Above all, Nijinski Five is a celebration of the joy of dance. Born in Prestatyn, North Wales in 1941 to a family of music hall performers, Flanagan grew up surrounded by entertainers and dancers. Flanagan was himself in fact an accomplished dancer, particularly enjoying the tango, and musicality and lyricism were a large feature of his creative approach. His attraction to the Nijinski theme was not only personal, but also rooted in a rich art historical past. Flanagan was a great admirer of Rodin in particular, making overt references to his sculptures in several works, including Thinker on Rock.
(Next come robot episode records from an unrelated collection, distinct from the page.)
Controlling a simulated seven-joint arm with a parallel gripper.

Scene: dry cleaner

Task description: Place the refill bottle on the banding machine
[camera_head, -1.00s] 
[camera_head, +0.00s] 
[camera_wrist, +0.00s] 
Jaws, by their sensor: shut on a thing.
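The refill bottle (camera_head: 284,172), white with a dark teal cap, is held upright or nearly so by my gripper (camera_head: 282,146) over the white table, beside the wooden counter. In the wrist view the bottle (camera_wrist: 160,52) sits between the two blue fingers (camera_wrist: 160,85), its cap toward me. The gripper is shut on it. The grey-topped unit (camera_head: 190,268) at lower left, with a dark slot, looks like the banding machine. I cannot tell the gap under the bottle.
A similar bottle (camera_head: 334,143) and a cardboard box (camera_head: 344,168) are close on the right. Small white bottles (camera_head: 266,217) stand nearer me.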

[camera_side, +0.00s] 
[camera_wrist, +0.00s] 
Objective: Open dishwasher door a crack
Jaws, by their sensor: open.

Indeed, it was after seeing Rodin’s roughly modelled 1912 figure of dancer Nijinsky at an exhibition in 1981 that Flanagan first took inspiration for what was to become one his defining subjects, and he went on to create a series of bronzes in response celebrating the dancer and Rodin’s work, whilst pushing the boundaries of conventional representational art. Flanagan returned to the Nijinski theme a number of times throughout his career, first with Small Nijinski Hare in 1989-90, Nijinski Hare in 1996, and culminating in Nijinski Five, the last Flanagan created of this series.